Rent versus buy on a US$800K house, monthly expense.

Rent: $3K. This included the water bill.

Buy: there were a couple ways to go here. Buy it all or pay the minimum. For now, I’d go with the minimum, 20% down on a fifteen-year mortgage, as we were not staying in the U.S. more than fifteen years.

20% of $800K was $160K down, so we’d take out a $640K loan. According to an amortization calculator I found online, this would be around $1800 interest per month, plus $2700 toward the principal. So, $4500 per month. (This payment alone was more than our total after-tax, after retirement investment, monthly income.)

$1800 interest per month was throw-away money. So was an estimated $500 per month maintenance, $500 per month property tax, and $100 per month property insurance.

Not to mention there would be at least $25K in closing fees, amounting to an extra $140 per month for FIFTEEN YEARS!

Total throw-away money to buy: $3040 per month.

Total throw-away money to rent: $3000 per month.

And these calculations assumed that housing prices would continue to go up forever, which seemed like an unsustainable economic situation.

It wasn’t very often that equity markets shot up 50% in two years. I was betting on a crash, and so was everyone else.

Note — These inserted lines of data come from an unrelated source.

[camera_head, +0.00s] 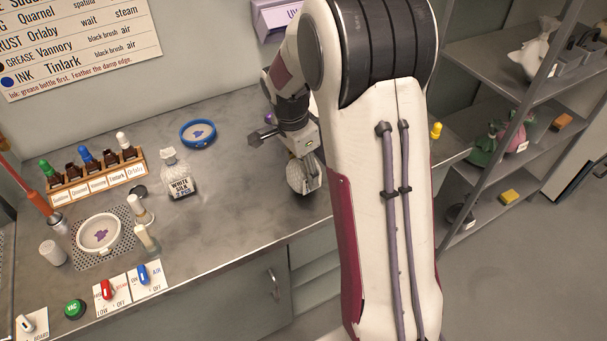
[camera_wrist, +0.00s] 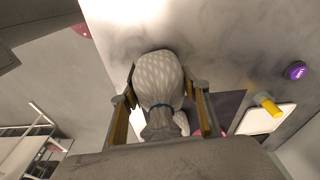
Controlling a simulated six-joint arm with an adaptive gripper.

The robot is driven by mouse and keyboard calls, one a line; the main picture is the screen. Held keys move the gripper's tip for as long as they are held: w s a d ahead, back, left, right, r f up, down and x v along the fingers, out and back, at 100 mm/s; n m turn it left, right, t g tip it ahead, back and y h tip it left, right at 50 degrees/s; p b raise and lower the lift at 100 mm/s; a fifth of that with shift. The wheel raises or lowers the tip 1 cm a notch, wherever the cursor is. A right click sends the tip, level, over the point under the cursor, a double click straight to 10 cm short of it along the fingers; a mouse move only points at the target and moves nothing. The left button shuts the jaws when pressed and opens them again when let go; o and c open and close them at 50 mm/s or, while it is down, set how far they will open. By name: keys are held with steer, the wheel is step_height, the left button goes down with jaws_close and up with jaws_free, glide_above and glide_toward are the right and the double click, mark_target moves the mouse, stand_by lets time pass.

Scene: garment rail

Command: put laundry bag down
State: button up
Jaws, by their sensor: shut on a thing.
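A pale, patterned laundry bag (camera_wrist: 160,80) is held between the two fingers of my gripper (camera_wrist: 163,105), gathered by a dark tie at its neck. In the head view the bag (camera_head: 304,180) hangs below my gripper (camera_head: 303,155), over the right part of the grey worktop (camera_head: 245,205). The bag's bottom is close to the worktop; I cannot tell whether it touches. Part of it is hidden by the fingers and my arm. Another whitish bag (camera_head: 170,158) stands upright to the left, with a label reading white silk.
A blue-rimmed round dish (camera_head: 198,134) lies behind the bags. A bottle rack (camera_head: 97,180), a round hoop (camera_head: 99,233) on a perforated plate and switches fill the left side. Shelves (camera_head: 500,150) with bags stand at right.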

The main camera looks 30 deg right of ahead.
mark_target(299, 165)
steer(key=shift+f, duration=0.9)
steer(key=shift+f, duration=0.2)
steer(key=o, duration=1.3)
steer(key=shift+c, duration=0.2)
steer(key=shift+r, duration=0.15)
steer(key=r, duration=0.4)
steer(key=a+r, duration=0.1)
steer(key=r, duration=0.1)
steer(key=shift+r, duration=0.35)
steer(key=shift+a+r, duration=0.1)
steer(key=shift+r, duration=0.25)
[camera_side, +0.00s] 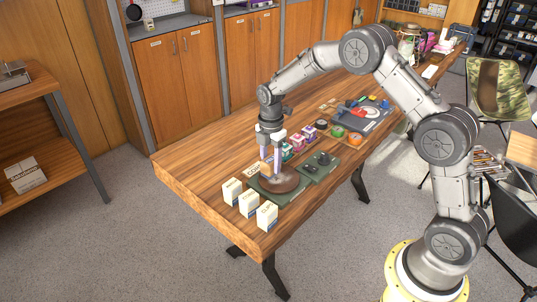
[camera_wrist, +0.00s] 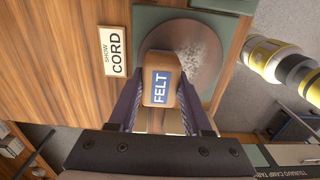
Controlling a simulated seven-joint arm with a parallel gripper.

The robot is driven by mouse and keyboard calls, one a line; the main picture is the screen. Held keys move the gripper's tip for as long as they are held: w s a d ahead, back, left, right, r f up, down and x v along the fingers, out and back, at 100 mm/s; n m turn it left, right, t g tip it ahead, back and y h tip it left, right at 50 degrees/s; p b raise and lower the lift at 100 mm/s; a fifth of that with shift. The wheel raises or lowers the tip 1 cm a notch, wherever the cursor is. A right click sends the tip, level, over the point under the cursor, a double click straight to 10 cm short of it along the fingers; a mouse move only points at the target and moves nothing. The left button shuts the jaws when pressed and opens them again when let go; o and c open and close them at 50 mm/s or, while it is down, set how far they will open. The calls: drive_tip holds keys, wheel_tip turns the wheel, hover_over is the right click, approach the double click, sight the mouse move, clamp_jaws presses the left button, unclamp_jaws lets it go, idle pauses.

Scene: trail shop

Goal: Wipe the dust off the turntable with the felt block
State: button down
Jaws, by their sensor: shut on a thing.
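The turntable is a round brown disc (camera_side: 278,183) on a green mat (camera_side: 296,192) near the front end of the wooden bench. In the wrist view the disc (camera_wrist: 172,42) carries a patch of pale dust (camera_wrist: 202,52) on its right part. My gripper (camera_side: 271,158) points down at the disc's far left side. It is shut on the felt block (camera_wrist: 160,87), a tan block with a blue FELT label, held between both fingers (camera_wrist: 160,98). The block overlaps the disc's lower edge in the wrist view. I cannot tell if it touches the disc. The block hides part of the disc.
A SHOW CORD sign (camera_wrist: 115,51) lies left of the disc. Several cream boxes (camera_side: 249,204) stand along the bench's near left end. A green tray with dark round items (camera_side: 320,160) and small coloured goods (camera_side: 297,141) are close on the right.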

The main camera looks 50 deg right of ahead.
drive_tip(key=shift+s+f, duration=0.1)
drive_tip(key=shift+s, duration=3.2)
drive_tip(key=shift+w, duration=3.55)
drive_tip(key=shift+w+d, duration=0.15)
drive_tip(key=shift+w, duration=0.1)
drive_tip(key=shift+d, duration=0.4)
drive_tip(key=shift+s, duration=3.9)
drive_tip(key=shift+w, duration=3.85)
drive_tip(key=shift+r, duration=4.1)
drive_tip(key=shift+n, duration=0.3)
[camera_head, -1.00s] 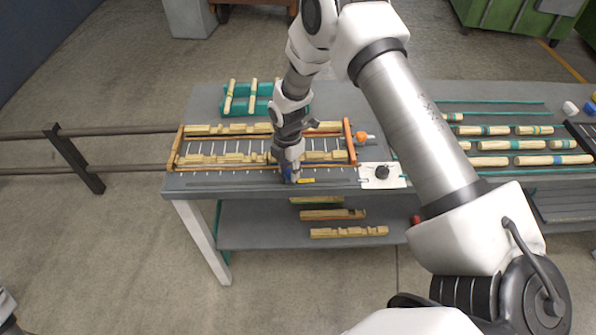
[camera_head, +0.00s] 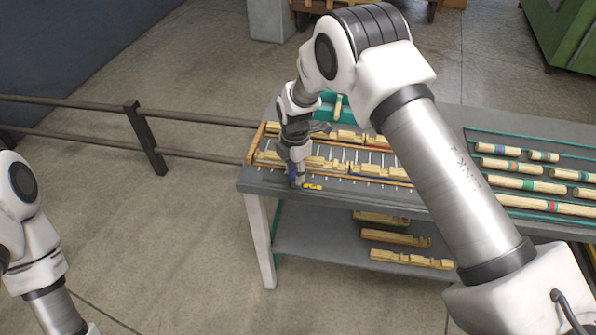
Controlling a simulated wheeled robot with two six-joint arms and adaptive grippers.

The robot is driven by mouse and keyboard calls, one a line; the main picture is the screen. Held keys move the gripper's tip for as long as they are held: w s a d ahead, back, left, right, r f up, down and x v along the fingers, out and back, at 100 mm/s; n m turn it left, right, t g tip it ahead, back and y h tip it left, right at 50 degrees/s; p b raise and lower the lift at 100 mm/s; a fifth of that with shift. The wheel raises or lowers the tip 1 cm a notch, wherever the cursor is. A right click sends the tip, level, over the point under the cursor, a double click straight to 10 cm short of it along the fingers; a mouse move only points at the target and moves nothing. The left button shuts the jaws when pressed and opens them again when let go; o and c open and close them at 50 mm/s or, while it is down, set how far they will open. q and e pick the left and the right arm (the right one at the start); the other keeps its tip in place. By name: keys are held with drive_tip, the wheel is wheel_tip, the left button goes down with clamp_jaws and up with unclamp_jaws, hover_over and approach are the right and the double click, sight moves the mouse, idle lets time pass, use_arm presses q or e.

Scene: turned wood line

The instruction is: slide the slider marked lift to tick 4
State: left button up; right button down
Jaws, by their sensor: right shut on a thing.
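My right gripper (camera_head: 298,182) points down at the front edge of the bench, near the left end of the wooden rack. It is shut on a slider, mostly hidden by the fingers. A small yellow piece (camera_head: 313,187) with dark marks, apparently part of the slider, shows just right of the fingertips; its lettering is too small to read. A row of small pale ticks (camera_head: 326,181) runs along the bench front, but their numbers cannot be read. My left arm shows at the lower left, with its gripper out of view.
The wooden rack (camera_head: 256,146) with notched pieces lies just behind the gripper. A teal tray (camera_head: 327,113) stands behind it. Banded spindles (camera_head: 525,184) lie at the right. A railing (camera_head: 205,118) meets the bench at the left. Notched blanks (camera_head: 410,259) lie on the lower shelf.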

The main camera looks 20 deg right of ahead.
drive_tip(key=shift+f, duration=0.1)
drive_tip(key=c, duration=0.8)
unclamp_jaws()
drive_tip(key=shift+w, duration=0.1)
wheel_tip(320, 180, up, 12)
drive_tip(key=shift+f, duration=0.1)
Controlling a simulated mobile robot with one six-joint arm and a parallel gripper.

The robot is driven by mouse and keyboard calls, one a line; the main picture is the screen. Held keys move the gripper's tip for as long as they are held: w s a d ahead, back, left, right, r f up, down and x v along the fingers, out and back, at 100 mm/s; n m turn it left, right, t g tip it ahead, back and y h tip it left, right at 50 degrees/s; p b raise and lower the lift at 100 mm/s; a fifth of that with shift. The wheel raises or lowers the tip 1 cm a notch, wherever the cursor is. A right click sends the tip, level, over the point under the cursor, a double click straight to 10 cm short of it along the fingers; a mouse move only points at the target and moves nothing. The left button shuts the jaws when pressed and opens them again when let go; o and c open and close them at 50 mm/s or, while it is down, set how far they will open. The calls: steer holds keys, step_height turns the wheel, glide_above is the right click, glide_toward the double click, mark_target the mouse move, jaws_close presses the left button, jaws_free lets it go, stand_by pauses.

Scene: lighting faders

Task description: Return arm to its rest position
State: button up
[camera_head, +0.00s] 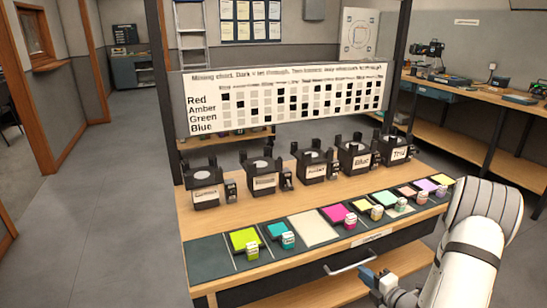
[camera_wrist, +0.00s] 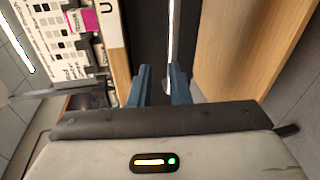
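My arm (camera_head: 470,250), white with dark bands, comes in from the lower right in the head view. My gripper (camera_head: 372,276) is low in front of the bench, beside the right end of the silver drawer handle (camera_head: 350,264). In the wrist view my gripper (camera_wrist: 159,75) shows two blue fingers with a gap between them. A thin silver bar (camera_wrist: 170,40) shows in line with that gap, near the right finger. I cannot tell whether the fingers touch it. Nothing is seen gripped.
The wooden bench (camera_head: 235,210) carries several black lamp units and a row of coloured gel swatches with small labelled blocks. A mixing chart (camera_head: 290,97) stands behind them. A lower shelf (camera_head: 300,290) juts below the drawer. Open floor (camera_head: 100,220) lies to the left.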

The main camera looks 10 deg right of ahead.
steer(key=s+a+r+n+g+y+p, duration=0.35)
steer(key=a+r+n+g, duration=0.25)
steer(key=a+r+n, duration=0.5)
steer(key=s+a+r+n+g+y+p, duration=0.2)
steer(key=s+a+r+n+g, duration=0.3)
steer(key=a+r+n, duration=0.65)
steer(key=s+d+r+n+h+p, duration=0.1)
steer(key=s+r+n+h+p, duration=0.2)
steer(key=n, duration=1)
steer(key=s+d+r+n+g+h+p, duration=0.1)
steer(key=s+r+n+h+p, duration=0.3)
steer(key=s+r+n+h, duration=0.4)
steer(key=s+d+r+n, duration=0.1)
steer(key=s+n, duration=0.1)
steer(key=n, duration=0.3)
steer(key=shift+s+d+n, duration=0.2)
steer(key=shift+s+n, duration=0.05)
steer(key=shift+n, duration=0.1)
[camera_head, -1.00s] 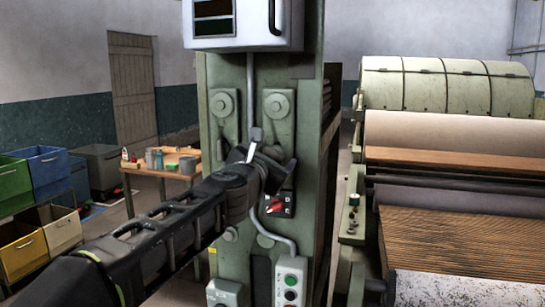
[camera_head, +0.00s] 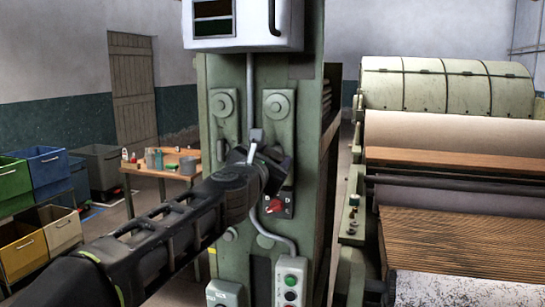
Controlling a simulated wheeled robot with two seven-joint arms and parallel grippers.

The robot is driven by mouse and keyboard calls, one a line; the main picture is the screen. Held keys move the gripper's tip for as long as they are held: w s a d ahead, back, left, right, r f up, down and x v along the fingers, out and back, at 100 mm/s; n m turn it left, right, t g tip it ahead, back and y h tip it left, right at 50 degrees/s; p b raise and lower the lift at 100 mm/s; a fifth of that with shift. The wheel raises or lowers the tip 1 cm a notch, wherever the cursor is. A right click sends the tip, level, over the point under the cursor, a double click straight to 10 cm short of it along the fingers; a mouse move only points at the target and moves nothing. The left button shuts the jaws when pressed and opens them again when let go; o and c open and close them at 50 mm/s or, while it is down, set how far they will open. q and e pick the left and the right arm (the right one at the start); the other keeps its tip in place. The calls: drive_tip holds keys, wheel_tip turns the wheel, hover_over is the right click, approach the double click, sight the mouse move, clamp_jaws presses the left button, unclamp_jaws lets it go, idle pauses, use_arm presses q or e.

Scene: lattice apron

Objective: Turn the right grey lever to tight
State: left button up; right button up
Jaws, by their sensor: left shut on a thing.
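The green machine column (camera_head: 290,150) stands in the middle, with two upright plates, each with a round boss near its top. My left gripper (camera_head: 272,170) is in front of the lower part of the right plate (camera_head: 277,130). It is shut on something there, most likely the right grey lever, which the gripper mostly hides. A pale strip, possibly part of a lever, shows just above the gripper. A red switch (camera_head: 274,206) on a dark plate shows just below the gripper. The lever's tight mark cannot be made out. My right gripper is out of view.
A push-button box (camera_head: 290,282) and a bent grey conduit (camera_head: 272,236) sit low on the column. A white cabinet (camera_head: 240,25) hangs above. A large roller machine (camera_head: 440,140) stands at right. A small workbench (camera_head: 165,168) and bins (camera_head: 48,170) are at left.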

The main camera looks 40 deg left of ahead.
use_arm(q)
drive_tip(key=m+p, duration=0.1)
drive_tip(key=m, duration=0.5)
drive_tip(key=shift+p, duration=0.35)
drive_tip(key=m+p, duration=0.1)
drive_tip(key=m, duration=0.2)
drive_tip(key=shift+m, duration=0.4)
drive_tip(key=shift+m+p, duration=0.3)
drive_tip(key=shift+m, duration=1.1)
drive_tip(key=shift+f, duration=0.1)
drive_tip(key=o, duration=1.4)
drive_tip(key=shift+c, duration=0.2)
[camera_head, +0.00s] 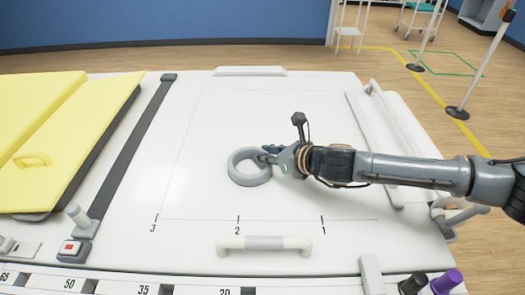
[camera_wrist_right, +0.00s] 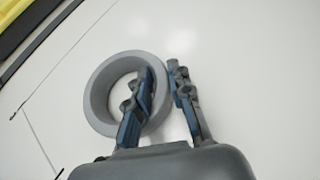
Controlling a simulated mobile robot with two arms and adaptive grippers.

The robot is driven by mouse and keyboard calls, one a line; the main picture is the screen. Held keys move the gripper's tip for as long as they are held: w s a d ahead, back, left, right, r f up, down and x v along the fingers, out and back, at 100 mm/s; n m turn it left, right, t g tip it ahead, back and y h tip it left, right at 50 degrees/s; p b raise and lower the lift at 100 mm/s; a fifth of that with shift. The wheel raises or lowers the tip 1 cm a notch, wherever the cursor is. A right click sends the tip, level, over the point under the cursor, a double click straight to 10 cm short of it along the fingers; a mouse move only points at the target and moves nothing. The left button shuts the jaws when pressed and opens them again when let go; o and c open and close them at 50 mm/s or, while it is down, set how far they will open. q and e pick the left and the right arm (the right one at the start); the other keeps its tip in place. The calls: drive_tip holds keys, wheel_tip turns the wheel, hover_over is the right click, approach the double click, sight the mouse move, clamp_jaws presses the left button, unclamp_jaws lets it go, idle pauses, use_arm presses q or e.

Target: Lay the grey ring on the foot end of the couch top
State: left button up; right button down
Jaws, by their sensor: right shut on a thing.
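The grey ring (camera_head: 243,179) is over the white couch top (camera_head: 205,130), inside a thin outlined rectangle, lying about flat. I cannot tell whether it touches the surface. My right gripper (camera_head: 268,153) reaches in from the right and is shut on the ring's wall. In the right wrist view the ring (camera_wrist_right: 97,95) shows on the left of the gripper (camera_wrist_right: 161,70), with one finger inside its opening and the other outside. My left gripper is not in view.
A yellow pad (camera_head: 75,130) and a dark strap (camera_head: 130,140) lie to the left. A white handle (camera_head: 264,243) is at the near edge, with marks 1, 2 and 3 behind it. A rail (camera_head: 385,115) runs along the right. The top around the ring is clear.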

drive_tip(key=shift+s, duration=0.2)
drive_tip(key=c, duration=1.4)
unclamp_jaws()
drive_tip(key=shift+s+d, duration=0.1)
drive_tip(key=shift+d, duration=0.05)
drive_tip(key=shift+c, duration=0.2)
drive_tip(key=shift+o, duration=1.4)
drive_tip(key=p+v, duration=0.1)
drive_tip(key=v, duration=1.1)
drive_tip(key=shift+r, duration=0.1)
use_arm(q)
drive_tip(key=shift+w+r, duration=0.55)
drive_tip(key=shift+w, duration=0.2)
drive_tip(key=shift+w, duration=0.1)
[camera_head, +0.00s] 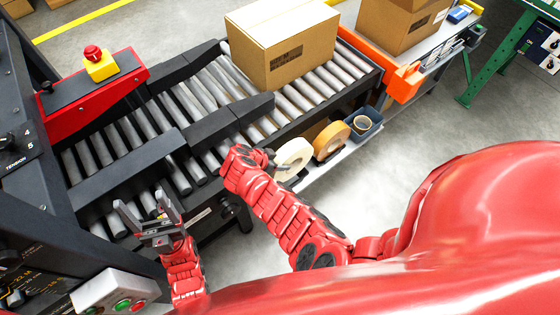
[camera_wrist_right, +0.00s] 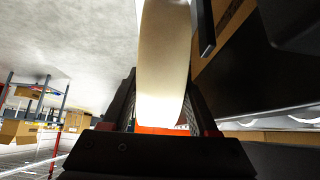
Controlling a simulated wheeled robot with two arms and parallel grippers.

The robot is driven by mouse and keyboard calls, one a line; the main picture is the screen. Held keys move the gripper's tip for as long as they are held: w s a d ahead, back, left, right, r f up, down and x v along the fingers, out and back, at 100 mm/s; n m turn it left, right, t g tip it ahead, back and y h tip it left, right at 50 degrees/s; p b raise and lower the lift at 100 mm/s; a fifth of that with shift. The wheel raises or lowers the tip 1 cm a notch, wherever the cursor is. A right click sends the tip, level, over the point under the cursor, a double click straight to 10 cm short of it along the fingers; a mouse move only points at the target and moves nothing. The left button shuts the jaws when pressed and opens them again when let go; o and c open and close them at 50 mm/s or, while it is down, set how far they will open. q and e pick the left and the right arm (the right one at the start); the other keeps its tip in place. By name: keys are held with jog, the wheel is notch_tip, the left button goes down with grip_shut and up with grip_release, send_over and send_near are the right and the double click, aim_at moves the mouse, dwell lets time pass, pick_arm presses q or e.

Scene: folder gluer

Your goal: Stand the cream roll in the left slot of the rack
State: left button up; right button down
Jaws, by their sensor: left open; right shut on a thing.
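The cream roll (camera_head: 293,158) is beside the conveyor's near side in the head view. My right gripper (camera_head: 273,161) is shut on it at its left side. In the right wrist view the cream roll (camera_wrist_right: 163,65) rises edge-on between the two fingers. My left gripper (camera_head: 148,212) is open and empty, near the front edge of the conveyor at the left. The rack's slots cannot be made out clearly; a brown panel (camera_head: 315,130) shows behind the rolls. Whether the cream roll touches a support below is hidden.
An orange-tan roll (camera_head: 331,141) stands right of the cream roll. A blue-grey bin (camera_head: 373,131) with a small roll is further right on the low shelf (camera_head: 316,173). A cardboard box (camera_head: 285,45) sits on the roller conveyor (camera_head: 118,140). Open floor lies right of the shelf.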

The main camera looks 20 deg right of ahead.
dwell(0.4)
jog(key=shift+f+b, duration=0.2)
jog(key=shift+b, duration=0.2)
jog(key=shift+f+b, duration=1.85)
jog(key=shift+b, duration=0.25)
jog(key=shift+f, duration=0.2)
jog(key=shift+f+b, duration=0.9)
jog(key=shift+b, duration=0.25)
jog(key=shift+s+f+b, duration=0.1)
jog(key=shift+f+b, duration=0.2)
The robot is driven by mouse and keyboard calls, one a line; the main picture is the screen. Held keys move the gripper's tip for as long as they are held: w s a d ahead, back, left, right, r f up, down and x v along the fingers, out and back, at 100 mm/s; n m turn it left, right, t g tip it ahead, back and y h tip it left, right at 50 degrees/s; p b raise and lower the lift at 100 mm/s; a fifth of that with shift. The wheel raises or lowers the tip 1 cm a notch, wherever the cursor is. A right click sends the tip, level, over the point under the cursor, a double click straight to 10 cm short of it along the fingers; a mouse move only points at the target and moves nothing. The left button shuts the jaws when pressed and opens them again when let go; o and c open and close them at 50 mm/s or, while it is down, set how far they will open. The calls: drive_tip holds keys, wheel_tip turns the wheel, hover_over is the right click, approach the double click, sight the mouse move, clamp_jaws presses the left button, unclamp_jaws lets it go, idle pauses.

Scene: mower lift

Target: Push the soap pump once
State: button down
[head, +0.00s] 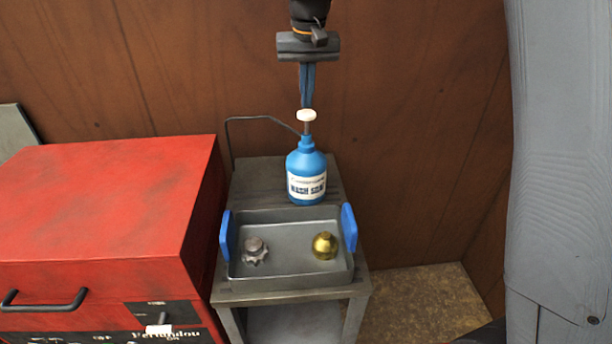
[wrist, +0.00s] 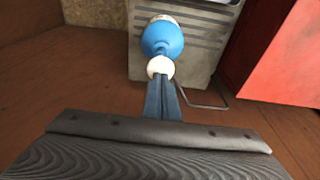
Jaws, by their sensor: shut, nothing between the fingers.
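The soap pump is a blue bottle (head: 306,168) with a white label, standing upright on the back part of a grey cart. Its white pump head (head: 306,115) sits raised on a thin stem. My gripper (head: 307,104) points straight down with its fingers together, and its tips are right at the top of the pump head. In the wrist view my gripper's fingertips (wrist: 160,78) overlap the white pump head (wrist: 160,67), with the blue bottle (wrist: 162,38) beyond. I cannot tell whether the tips touch the head or hover just above it.
In front of the bottle is a grey tray (head: 290,283) with blue handles, holding a silver knob (head: 255,251) and a brass piece (head: 325,246). A red toolbox (head: 110,205) stands left. A brown wall is close behind.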

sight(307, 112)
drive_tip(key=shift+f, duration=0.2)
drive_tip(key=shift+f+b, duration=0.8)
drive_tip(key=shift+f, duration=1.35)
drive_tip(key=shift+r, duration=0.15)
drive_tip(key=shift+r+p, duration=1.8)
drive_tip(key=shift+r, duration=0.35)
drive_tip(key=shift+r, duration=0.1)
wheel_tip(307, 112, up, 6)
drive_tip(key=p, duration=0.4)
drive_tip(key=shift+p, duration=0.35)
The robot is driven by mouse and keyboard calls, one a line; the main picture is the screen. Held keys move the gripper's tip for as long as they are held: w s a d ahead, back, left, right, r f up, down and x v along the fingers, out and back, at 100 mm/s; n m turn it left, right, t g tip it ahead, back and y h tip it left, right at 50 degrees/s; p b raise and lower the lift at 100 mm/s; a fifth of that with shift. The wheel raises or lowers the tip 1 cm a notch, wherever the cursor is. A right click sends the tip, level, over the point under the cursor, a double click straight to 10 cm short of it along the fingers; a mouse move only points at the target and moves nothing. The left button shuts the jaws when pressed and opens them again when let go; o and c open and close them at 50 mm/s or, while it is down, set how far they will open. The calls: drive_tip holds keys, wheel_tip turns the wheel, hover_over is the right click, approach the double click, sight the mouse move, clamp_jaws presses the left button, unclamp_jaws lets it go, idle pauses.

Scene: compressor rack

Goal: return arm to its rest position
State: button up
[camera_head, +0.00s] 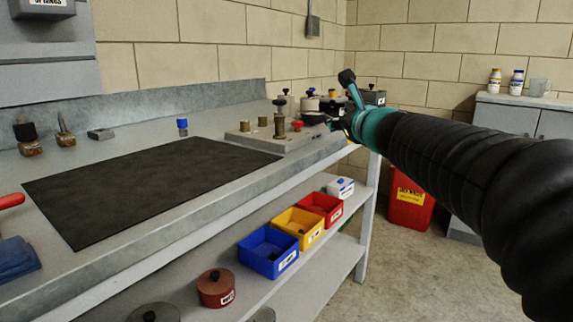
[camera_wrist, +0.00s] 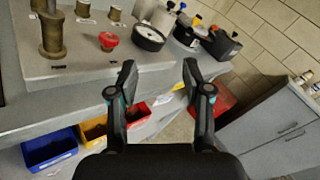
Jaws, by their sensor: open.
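My arm, in a black ribbed sleeve with a teal wrist, reaches in from the right in the head view toward the far end of the bench. My gripper (camera_wrist: 158,80) is open in the wrist view, its two dark fingers apart with nothing between them. It hangs in the air around the bench's end edge. In the head view my gripper (camera_head: 340,122) is small and partly hidden by my wrist, close to the plate with brass posts. A red knob (camera_wrist: 108,40) and a round black-and-white gauge (camera_wrist: 148,37) sit beyond the left finger.
The grey bench (camera_head: 150,152) carries a black mat (camera_head: 140,185). Blue (camera_head: 268,251), yellow (camera_head: 299,227) and red (camera_head: 320,207) bins stand on the shelf below. A red waste bin (camera_head: 410,208) and grey cabinet (camera_head: 510,115) stand beyond. Open floor lies between bench and cabinet.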

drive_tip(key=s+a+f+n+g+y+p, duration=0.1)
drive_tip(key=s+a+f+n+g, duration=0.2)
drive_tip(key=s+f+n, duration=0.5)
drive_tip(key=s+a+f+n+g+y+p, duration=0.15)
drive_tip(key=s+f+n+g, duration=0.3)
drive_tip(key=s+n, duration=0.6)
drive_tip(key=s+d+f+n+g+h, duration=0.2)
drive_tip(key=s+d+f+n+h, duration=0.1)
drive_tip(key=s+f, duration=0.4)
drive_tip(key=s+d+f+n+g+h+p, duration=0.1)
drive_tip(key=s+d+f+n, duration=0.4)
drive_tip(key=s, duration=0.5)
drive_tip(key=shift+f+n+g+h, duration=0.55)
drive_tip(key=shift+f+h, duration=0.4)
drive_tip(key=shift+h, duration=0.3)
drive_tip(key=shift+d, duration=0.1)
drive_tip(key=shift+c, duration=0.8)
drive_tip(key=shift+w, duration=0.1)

Everyone we knew who wasn’t a current home-owner was in the exact same situation. They preferred to rent over own. One family we knew finally gave up settling here permanently, and moved back to Japan. Some other friends of ours moved to rural Vermont. These was anecdotal examples, but a good sign of what was to come. Housing price had outpaced household income for decades, the gap between what people earned and the cost of living continuing to rise. In Salt Lake, it median home price to median household income was around 10:1.

It was no surprise to see American household debt was at an all-time high as of early 2022.

The last time household debt was this high was in 2007, and around that time I visited my dad in Las Vegas. He had lived there many years, and was looking for a house to buy. We went around with a realtor together, and she made a statement that would stick with me forever: “I don’t know how people are avoiding these prices. I guess they’ll just have to make more money. That’s how the economy works!”

I was no economist, but the real estate agent’s comment was jarring. Sure enough, a year later the housing market crashed through the floor nationwide. There would still be houses in Las Vegas underwater fourteen years later, worth less than the original price. The Las Vegas realtor was nice, but I would always remember her as one of the biggest idiots I had ever met.

In early 2022 the atmosphere in Salt Lake City felt the same.

We had done the math. It was still cheaper to rent, even considering skyrocketing rental rates. Why pay someone else’s mortgage when you could pay your own? Paying rent was throwing money away? These old adages no longer applied. So yeah, we were happy to pay someone else’s mortgage until the bottom fell out of the market, or for as long as it made sense.